→ **TASK GOAL**: Locate all lines with the word "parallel" and copy them out.

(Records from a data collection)

┏━━

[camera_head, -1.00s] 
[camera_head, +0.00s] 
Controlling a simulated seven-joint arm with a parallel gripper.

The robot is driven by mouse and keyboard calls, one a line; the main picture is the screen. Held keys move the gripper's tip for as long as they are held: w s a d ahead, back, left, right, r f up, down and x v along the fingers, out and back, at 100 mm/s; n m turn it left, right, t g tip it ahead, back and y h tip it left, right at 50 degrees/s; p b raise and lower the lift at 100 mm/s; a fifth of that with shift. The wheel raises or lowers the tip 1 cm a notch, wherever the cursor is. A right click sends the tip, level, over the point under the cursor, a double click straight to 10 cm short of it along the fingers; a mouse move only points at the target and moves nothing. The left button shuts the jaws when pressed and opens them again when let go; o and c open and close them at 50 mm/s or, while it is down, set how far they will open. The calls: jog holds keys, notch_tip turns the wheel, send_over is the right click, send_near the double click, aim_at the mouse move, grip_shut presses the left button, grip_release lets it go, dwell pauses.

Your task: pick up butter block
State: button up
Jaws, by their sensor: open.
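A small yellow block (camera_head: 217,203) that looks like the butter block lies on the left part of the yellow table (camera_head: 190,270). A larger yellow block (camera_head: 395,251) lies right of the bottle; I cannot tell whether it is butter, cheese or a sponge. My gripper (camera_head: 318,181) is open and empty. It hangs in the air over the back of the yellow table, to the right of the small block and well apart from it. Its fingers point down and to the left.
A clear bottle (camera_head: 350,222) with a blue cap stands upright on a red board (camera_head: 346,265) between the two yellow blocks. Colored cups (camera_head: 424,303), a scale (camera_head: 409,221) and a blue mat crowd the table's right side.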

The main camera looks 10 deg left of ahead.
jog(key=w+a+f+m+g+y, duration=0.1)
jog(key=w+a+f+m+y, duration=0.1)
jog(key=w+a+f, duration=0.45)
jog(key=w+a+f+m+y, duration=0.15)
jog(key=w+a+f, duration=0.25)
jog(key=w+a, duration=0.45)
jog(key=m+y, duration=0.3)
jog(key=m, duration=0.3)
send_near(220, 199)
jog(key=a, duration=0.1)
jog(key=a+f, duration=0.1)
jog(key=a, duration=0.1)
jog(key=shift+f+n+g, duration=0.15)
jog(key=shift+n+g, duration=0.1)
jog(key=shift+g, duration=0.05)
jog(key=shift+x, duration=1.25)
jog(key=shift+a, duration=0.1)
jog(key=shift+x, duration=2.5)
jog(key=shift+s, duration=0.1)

┗━━
┏━━

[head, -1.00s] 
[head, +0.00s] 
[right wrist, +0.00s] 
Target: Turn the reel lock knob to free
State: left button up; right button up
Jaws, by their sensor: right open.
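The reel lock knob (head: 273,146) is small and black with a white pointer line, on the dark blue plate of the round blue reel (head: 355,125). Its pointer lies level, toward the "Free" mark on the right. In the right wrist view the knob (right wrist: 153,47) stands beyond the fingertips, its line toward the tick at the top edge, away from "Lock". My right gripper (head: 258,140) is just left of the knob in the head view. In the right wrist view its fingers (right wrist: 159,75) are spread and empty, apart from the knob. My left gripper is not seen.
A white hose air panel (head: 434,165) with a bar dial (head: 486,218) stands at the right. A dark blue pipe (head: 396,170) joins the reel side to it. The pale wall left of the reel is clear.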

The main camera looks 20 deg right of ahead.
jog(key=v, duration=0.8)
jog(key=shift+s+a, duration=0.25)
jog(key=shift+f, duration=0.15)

┗━━
┏━━

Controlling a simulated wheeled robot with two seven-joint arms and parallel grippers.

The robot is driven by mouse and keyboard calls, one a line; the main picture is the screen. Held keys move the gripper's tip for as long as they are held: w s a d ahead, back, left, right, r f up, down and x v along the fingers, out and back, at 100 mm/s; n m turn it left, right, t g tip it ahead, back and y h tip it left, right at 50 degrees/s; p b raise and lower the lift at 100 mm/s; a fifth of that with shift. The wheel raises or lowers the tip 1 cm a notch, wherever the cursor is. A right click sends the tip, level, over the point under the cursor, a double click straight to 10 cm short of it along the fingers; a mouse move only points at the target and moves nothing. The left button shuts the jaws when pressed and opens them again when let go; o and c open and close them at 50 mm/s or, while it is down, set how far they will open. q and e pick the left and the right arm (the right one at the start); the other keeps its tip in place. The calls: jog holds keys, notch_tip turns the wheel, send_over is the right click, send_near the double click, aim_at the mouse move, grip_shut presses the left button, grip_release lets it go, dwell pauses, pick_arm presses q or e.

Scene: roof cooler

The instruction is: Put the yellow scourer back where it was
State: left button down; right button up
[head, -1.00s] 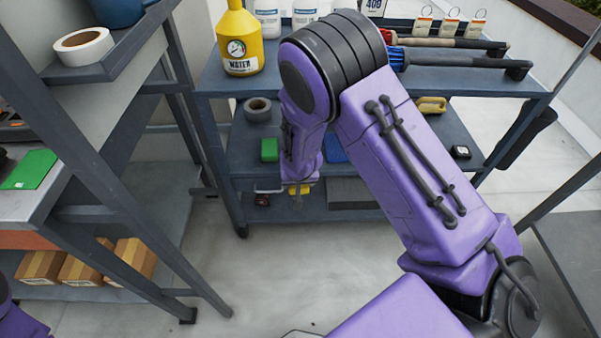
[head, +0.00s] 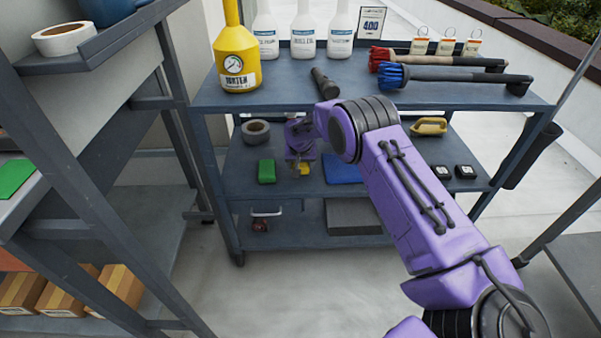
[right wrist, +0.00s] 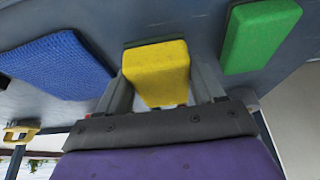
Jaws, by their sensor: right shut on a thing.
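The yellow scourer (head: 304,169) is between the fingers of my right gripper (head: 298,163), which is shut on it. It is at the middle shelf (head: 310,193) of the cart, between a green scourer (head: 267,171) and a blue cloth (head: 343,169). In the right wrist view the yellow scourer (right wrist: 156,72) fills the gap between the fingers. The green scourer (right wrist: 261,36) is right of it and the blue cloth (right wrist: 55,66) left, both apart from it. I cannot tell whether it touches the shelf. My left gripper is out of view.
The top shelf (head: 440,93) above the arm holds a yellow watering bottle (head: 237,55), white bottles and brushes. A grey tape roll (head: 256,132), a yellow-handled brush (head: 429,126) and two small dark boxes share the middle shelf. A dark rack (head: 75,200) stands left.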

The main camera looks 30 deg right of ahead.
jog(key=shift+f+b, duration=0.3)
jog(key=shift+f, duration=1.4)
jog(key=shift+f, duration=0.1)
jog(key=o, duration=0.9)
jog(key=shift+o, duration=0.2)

┗━━

→ **SOLUTION FOR THIS TASK**:
Controlling a simulated seven-joint arm with a parallel gripper.
Controlling a simulated wheeled robot with two seven-joint arms and parallel grippers.

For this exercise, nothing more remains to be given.